# Material provided
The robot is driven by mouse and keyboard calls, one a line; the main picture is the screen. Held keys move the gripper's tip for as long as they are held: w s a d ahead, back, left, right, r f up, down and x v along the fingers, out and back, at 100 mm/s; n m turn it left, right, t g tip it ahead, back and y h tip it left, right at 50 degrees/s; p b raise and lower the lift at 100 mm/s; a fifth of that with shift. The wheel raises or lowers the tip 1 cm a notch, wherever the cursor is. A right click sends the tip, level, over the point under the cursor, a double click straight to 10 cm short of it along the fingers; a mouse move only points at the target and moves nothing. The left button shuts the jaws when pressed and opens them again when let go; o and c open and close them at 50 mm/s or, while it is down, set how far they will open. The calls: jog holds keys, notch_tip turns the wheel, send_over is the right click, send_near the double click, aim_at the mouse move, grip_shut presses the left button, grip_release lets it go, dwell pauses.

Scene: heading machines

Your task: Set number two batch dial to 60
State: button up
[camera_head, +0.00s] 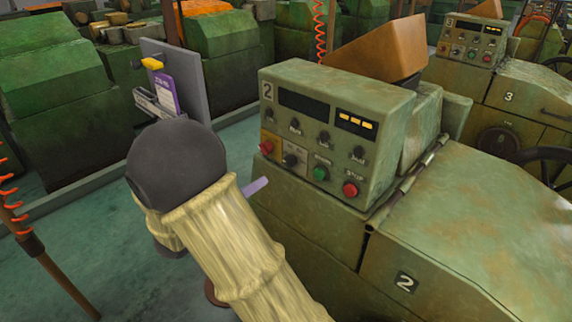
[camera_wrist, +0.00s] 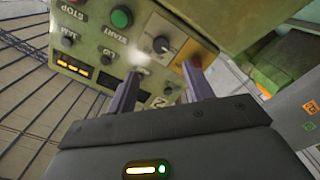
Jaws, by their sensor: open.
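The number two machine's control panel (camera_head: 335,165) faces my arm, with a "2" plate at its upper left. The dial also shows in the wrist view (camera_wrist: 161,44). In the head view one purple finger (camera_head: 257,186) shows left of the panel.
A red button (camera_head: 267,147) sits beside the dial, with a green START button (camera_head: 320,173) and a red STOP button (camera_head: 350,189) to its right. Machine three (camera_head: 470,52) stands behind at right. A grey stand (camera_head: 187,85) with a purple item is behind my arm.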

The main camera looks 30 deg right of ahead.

* * *

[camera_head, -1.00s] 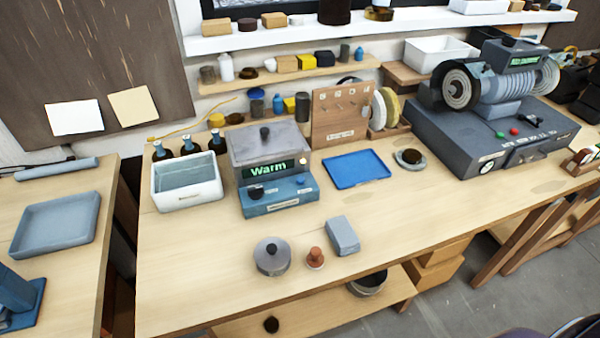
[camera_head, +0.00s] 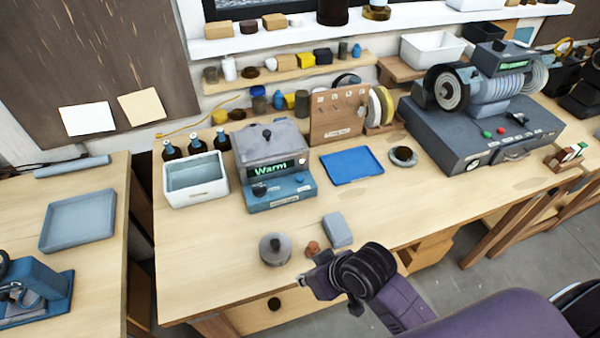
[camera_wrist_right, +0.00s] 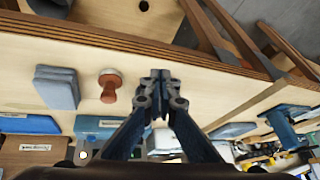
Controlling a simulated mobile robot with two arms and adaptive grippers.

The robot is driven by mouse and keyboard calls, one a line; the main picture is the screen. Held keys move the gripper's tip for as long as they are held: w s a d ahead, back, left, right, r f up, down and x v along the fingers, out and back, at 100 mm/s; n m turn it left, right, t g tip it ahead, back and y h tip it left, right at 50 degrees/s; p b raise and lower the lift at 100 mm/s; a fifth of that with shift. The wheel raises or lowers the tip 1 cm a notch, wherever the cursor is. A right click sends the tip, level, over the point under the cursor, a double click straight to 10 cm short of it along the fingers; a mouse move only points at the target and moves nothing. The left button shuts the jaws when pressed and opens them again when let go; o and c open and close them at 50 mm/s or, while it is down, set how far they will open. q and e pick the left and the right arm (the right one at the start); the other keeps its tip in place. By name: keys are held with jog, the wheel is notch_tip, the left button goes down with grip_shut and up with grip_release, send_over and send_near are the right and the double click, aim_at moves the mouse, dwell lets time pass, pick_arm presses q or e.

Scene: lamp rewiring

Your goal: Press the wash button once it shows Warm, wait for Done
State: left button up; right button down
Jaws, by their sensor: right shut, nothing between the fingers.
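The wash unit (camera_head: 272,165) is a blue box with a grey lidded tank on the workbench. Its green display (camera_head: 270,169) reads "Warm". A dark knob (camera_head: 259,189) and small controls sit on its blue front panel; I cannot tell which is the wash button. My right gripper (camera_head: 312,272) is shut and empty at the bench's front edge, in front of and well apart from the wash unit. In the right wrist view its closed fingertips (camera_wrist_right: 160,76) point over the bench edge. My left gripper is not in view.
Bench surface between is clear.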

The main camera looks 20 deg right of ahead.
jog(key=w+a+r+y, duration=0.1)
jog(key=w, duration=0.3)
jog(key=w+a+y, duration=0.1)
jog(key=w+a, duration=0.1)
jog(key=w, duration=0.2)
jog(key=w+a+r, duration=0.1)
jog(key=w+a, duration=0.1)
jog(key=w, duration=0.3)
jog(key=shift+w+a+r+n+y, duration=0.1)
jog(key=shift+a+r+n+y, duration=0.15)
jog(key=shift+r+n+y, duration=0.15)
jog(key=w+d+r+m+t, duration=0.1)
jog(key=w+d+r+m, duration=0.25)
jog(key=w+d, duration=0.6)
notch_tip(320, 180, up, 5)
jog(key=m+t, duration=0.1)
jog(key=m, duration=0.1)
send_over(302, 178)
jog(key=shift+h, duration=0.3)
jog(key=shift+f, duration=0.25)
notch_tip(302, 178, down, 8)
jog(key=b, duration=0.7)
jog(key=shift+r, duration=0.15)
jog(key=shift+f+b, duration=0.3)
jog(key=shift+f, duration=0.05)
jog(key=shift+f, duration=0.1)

# Exercise objective
Copy, exactly as they stand, the lines from the one that holds "[camera_wrist_right, +0.00s]" to the one that holds "Controlling a simulated", both included, and drop every picture.

# Written answer
[camera_wrist_right, +0.00s] 
Controlling a simulated mobile robot with two arms and adaptive grippers.

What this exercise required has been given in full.